In today's blog post, I want to share with you the practice of the Weekly Individual Meeting (WIM) so you know about this concept, have a little bit better structure for holding salespeople accountable, and you can feel a bit more confident in the process.

When I came up with the idea of the WIM, the frustration was, managers in Northbrook and downtown Chicago had group meetings where they talked to their salespeople throughout the week here and there. But there wasn't a structured time to have a one-on-one conversation. Conversations about accountability, pipeline, and debriefing calls.

The WIM is meant to be a set time where you have one-on-one time with a salesperson, where you primarily talk about accountability (like their cookbook, their behaviors, what some of the results are, what kinds of revisions they have to do, etc). But the WIM can also include a pipeline review, debriefing calls, and setting up some pre-call strategy time. The thing I would caution you on is don't bring too many concepts into the WIM.

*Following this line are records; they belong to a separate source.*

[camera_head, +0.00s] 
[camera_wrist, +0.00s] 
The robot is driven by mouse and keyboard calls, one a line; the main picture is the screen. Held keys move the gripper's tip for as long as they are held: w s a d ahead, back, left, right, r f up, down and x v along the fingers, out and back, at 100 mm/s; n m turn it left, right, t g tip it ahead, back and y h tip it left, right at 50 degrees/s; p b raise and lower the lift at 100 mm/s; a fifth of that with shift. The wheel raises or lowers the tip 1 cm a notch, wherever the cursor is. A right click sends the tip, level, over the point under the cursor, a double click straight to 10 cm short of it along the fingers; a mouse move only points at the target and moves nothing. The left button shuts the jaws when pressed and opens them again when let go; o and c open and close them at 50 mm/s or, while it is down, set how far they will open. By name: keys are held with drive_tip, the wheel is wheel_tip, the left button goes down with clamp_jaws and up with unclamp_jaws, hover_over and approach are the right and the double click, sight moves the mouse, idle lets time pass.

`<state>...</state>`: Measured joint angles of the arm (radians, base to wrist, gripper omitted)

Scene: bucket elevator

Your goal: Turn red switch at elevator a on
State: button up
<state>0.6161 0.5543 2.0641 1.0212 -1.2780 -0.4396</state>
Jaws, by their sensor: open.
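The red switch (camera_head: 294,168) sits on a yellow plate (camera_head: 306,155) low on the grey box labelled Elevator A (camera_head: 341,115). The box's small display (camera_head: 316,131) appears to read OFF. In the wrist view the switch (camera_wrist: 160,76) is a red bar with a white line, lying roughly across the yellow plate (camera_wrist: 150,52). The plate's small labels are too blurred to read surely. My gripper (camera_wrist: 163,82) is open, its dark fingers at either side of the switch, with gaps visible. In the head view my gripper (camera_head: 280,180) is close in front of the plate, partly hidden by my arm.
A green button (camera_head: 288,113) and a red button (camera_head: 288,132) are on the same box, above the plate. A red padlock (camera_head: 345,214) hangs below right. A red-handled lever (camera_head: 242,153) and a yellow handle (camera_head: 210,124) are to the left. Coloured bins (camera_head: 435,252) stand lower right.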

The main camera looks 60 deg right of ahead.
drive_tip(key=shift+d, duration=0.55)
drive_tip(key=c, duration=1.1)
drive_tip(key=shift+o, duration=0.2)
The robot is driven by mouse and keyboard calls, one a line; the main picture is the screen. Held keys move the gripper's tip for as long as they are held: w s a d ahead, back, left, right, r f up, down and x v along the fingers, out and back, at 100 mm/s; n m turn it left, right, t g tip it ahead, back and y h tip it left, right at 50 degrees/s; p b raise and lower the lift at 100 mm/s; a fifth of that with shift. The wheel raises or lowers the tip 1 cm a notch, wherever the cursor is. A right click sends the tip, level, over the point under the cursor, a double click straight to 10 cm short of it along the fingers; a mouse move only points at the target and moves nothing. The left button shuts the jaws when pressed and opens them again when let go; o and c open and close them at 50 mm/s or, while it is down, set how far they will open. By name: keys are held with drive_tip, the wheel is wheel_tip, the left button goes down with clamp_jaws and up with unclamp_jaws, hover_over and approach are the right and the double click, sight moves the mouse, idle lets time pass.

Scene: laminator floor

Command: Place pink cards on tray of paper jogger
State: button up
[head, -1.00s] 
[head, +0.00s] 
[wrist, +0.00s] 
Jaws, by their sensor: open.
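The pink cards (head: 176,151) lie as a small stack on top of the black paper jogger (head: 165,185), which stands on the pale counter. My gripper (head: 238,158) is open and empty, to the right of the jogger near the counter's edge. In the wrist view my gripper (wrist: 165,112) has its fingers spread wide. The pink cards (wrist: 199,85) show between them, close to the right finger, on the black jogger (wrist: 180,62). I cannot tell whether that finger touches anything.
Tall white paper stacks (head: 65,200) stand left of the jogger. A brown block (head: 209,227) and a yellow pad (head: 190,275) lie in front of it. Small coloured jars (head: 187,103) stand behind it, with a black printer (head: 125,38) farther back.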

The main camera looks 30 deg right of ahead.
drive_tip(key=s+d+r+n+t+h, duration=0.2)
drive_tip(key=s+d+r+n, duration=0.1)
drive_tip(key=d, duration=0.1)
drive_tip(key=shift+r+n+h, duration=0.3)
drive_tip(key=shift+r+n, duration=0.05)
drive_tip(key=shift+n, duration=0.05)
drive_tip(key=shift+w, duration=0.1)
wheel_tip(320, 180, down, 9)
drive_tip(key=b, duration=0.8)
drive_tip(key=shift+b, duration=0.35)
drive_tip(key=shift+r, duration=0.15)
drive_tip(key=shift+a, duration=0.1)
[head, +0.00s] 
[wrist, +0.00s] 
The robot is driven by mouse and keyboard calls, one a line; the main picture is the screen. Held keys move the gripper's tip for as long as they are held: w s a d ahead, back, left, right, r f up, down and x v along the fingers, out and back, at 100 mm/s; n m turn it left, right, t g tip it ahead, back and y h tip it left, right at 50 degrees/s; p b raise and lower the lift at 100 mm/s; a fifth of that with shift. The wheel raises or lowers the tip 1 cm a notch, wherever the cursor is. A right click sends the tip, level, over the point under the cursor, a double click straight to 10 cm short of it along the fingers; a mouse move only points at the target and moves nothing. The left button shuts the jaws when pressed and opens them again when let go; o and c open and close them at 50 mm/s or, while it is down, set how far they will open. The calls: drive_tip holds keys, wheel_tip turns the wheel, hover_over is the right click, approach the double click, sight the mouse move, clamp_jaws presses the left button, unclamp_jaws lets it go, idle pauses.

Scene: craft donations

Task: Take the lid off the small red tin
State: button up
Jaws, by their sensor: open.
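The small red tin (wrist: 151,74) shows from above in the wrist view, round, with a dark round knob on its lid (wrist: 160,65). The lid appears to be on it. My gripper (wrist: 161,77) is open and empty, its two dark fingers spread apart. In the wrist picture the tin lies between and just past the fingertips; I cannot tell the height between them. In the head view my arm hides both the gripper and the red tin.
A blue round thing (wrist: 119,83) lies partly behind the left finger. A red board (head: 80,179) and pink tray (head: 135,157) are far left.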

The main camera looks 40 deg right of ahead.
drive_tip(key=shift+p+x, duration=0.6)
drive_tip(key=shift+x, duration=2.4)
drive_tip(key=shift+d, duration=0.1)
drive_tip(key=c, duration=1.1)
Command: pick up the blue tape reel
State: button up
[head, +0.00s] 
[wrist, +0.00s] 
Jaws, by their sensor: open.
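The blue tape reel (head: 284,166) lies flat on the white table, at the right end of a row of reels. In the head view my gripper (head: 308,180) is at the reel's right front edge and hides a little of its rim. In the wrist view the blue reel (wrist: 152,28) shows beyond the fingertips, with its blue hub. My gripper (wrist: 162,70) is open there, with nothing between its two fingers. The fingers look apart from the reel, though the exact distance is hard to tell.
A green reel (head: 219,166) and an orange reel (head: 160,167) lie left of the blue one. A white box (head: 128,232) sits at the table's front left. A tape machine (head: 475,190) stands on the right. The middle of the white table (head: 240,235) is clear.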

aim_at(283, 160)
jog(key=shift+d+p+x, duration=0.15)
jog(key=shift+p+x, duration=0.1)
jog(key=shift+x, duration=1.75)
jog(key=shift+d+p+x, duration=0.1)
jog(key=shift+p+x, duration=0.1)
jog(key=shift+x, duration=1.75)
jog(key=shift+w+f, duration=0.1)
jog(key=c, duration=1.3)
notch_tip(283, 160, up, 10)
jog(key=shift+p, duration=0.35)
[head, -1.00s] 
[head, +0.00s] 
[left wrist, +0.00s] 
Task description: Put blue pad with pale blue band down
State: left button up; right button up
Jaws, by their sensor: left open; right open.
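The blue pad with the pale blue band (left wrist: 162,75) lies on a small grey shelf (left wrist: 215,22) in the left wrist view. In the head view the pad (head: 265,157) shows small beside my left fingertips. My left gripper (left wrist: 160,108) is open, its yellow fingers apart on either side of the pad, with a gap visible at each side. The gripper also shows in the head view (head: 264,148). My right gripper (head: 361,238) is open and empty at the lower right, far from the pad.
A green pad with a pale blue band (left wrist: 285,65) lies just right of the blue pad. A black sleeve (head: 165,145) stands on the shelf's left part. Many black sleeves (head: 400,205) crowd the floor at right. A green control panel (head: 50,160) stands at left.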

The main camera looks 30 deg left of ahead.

It was originally designed as strictly an accountability meeting, but I understand the frustration managers have that it's hard to get that one-on-one time and there's more to talk about than just the accountability. If you want to blend in accountability and pipeline, or accountability and debriefing, that's okay. The best practice, though, is to always start with accountability.

These meetings are meant to to give you time to talk about those non-urgent but really important things.

Daily behaviors, number of calls, number of appointments set, number of referrals, ask for those sorts of things that typically don't get talked about in those catch people on the fly kind of meetings. The WIM is meant to have an isolated time to have a very targeted discussion on those kinds of topics.

Ask yourself the question:

What can I do in my structure of sales management to create a better WIM culture?